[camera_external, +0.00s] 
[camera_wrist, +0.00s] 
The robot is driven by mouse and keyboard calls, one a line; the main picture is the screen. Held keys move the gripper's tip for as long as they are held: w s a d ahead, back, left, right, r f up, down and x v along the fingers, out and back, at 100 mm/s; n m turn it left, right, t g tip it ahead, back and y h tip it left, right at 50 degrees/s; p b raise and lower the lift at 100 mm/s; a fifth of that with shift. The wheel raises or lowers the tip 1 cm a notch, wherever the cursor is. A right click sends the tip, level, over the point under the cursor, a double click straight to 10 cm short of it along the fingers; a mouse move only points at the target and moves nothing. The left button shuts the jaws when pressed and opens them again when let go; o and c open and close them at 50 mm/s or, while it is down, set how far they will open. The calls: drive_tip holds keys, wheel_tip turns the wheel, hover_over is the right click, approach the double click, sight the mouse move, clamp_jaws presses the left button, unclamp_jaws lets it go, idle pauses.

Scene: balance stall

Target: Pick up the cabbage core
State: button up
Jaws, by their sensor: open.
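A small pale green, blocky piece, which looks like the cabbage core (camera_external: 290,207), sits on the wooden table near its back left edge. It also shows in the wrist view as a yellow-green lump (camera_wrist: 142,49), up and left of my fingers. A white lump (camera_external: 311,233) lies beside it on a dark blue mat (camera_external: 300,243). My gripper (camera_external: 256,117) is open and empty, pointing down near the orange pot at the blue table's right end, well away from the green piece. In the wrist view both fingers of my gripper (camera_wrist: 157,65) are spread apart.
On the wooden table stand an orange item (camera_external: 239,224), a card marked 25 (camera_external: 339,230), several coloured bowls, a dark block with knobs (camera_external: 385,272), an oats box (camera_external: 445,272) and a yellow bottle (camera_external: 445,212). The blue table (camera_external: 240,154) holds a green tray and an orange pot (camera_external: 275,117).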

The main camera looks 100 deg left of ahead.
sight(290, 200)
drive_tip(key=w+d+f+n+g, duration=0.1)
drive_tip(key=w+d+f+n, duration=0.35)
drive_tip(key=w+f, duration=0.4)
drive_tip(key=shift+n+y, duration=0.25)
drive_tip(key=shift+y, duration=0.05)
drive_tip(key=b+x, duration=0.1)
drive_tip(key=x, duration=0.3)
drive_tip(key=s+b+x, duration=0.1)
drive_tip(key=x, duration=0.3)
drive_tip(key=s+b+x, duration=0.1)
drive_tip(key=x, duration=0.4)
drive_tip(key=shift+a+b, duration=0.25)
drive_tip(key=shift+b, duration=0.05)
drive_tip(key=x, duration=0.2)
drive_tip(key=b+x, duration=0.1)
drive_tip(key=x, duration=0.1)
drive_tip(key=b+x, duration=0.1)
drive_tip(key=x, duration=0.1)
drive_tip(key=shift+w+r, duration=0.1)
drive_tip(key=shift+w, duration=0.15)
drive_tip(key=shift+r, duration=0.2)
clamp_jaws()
--------------------------------
** WHAT IS NEEDED **
Each line from the one bearing "Scene: balance stall" through the one bearing "State: button up" is to be duplicated without change; all remaining lines are to be left out.

** OUTPUT **
Scene: balance stall

Target: Pick up the cabbage core
State: button up

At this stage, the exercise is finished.